Topic modelling allows observers to step back and see the overview of an archive as massive as the TIM Review. Some topics don’t come as a surprise: Cybersecurity, for example, is a conscious focus of the journal today.

But Bailetti realized firsthand that topic modelling can correct your assumptions and biases. A colleague introduced him to topic modelling by analyzing some of his students’ papers. While he was certain that “growth” was the main thrust of his Technology Entrepreneurship class, topic modelling revealed his students were writing about product features, or incorporating customer feedback – growth was hardly mentioned, and his colleague told him as much.

“If growth is what you’re doing in your course, you better go back and tell your students, because that’s not what they’re writing about,” Bailetti recalls him saying. Not only was it a wake-up call as to the power of topic modelling, it was a clear sign that he needed to double down on growth in his lessons.

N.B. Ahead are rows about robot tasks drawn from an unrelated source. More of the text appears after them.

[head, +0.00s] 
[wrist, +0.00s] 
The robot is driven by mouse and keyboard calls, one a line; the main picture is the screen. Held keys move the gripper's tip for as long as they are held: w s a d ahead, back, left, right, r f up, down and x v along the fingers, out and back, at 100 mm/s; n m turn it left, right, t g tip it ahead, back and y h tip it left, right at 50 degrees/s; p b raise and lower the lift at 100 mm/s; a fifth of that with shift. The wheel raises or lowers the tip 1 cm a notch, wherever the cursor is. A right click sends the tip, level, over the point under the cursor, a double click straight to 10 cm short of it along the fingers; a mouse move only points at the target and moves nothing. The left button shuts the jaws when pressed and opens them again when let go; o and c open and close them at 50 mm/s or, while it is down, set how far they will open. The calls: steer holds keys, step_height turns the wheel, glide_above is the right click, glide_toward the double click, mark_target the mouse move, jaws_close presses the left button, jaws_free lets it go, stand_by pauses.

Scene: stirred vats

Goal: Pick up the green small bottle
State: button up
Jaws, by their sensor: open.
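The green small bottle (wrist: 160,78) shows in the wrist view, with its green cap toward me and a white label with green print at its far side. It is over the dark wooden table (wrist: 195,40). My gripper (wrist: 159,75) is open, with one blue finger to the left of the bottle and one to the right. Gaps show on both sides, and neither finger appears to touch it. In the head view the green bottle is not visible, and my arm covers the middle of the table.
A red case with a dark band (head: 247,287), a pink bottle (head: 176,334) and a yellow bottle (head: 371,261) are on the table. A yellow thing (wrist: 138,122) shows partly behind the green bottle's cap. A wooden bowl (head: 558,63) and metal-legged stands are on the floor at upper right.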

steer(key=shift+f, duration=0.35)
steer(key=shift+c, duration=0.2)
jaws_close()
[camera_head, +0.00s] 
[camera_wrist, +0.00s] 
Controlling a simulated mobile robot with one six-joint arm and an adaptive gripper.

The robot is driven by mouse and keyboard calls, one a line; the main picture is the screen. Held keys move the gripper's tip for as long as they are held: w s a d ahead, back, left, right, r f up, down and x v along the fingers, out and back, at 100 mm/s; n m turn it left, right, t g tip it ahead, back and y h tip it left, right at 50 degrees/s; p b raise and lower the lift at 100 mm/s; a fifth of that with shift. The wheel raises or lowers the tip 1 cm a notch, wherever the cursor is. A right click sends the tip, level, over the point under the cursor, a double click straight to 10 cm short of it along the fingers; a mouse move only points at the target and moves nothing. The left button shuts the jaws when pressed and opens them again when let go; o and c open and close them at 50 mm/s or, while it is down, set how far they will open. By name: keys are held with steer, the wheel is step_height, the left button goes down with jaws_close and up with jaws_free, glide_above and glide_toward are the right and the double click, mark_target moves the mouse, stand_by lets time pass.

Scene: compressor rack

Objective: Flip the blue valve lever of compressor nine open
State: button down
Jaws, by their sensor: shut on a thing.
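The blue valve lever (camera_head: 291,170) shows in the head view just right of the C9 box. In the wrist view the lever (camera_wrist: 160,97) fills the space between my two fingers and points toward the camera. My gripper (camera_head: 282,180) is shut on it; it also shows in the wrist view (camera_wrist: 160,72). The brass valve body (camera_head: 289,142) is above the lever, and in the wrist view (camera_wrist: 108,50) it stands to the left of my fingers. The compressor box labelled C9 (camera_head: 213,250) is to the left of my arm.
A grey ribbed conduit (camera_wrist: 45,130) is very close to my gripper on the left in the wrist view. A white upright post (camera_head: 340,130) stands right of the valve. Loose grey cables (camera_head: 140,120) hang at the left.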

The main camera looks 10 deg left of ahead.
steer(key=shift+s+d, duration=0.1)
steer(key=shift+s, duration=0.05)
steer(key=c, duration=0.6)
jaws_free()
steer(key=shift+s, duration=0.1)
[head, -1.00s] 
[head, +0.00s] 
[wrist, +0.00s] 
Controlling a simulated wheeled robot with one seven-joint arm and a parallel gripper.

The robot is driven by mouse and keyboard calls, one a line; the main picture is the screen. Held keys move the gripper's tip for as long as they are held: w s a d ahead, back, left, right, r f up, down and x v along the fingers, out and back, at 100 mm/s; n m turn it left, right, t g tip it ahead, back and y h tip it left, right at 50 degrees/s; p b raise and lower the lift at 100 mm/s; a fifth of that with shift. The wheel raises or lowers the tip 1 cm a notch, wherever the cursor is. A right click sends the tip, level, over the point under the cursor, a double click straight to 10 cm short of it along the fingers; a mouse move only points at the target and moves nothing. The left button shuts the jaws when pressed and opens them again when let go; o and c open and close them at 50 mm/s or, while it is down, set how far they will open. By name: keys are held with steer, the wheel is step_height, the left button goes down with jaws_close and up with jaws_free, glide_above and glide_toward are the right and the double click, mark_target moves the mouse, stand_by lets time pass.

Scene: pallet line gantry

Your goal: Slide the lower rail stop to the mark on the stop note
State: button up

“I just blasted everybody,” Bailetti says with a laugh, recalling the ensuing class with his students.

“I remember the pushback, people saying, ‘Ottawa can’t do this,’”

Examining the potentials of machine learning and topic modelling is part of the vision for the future of the TIM Review. While Bailetti says he’s seen academics do analyses of journals in this way, the journals have not yet adopted the tools themselves.

“Let’s try something nobody else will do. There’s no other journal in the world that I know that is doing this on a recurring basis.”

A decade from now, Bailetti and McPhee will probably be having another beer, reflecting on 20 years of the TIM Review. With thousands more articles in the archive, topic modelling may show the uncharted directions the journal travelled over the decade.

The question on the table, though, likely will not have changed: “What are we going to be when we grow up?”